JEDDAH: Syrian President Bashar Assad on Thursday began his first visit to China since 2004 and his latest attempt to end more than a decade of diplomatic isolation under Western sanctions.
Assad arrived in the eastern Chinese city of Hangzhou aboard an Air China plane in heavy fog, which Chinese state media said “added to the atmosphere of mystery.” Assad last visited China in 2004 to meet then-President Hu Jintao. It was the first visit by a Syrian head of state to China since the countries established diplomatic ties in 1956.
China — like Syria’s main allies Russia and Iran — maintained those ties even as other countries isolated Assad over his brutal crackdown of anti-government demonstrations that erupted in 2011, leading to a civil war that has killed more than half a million people, displaced millions more, and battered Syria’s infrastructure and industry.
Assad will attend Saturday’s Asian Games opening ceremony before leading a delegation in meetings in several Chinese cities.
He meets President Xi Jinping on Friday.
Being seen with China’s president at a regional gathering adds further legitimacy to Assad’s campaign to return to the world stage.
Syria joined China’s Belt and Road Initiative in 2022 and was welcomed back into the Arab League in May.
Faced with a crippled economy and little to show so far from his efforts to rebuild ties with Arab states, Assad is keen for financial support.
But any Chinese or other investment in Syria risks entangling an investor in US sanctions under the 2020 Caesar Act that can freeze assets of anyone dealing with Syria.
“In his third term, Xi Jinping is seeking to openly challenge the US, so I don’t think it’s a surprise that he is willing to … host a leader like Assad,” said Alfred Wu, an associate professor at Lee Kuan Yew School of Public Policy in Singapore.
“It will further marginalize China in the world, but he doesn’t care about that.”
The visit comes as China expands its engagement in the Middle East.
This year Beijing brokered a deal restoring ties between Saudi Arabia and Iran.
That detente was followed by Syria’s return to the Arab fold at a summit in Saudi Arabia in May, ending more than a decade of regional isolation.
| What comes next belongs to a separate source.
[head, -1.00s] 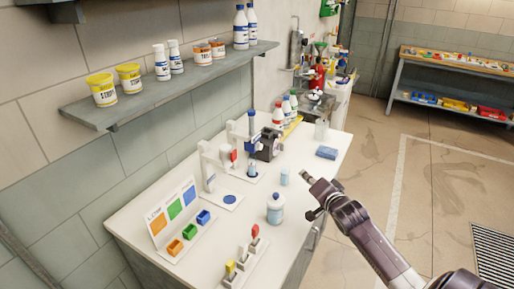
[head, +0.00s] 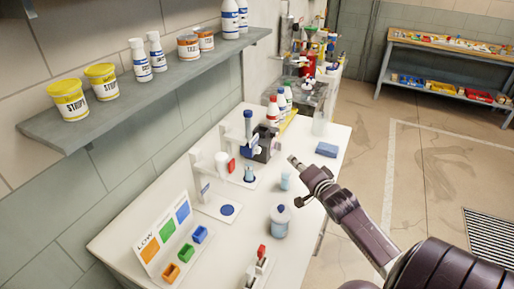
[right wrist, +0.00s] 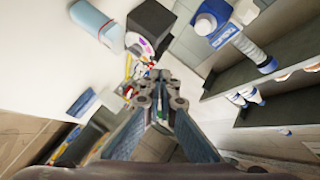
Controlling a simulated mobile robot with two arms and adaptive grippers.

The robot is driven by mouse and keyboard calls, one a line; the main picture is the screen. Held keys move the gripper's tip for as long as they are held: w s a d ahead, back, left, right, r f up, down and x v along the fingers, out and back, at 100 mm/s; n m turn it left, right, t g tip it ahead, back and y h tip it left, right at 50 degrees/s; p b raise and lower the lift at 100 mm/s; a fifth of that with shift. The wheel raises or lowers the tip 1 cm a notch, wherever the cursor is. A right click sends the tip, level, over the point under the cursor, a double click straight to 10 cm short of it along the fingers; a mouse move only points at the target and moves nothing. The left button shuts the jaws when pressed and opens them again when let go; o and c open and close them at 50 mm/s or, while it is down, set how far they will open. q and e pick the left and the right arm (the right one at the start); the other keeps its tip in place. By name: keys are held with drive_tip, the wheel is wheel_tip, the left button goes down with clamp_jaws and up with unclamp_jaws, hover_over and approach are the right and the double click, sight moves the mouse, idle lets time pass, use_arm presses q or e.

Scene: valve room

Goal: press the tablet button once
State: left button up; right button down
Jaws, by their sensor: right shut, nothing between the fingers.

Analysts expect Assad’s visit to China will focus, in part, on funds for reconstruction.
“Assad intends for his trip to China to convey a sense of international legitimacy for his regime and paint a picture of looming Chinese support for reconstruction in Syria,” said Lina Khatib, director of the Middle East Institute at SOAS university in London.
Syria signed up to China’s vast Belt and Road trade and infrastructure initiative in January 2022.
Assad’s meeting with Xi “is expected to revolve around convincing China to aid Syria’s economic recovery,” said Haid Haid, of the Chatham House think tank in London.
China pledged $2 billion in investments in Syria in 2017, but Haid said the funds had “yet to materialize.”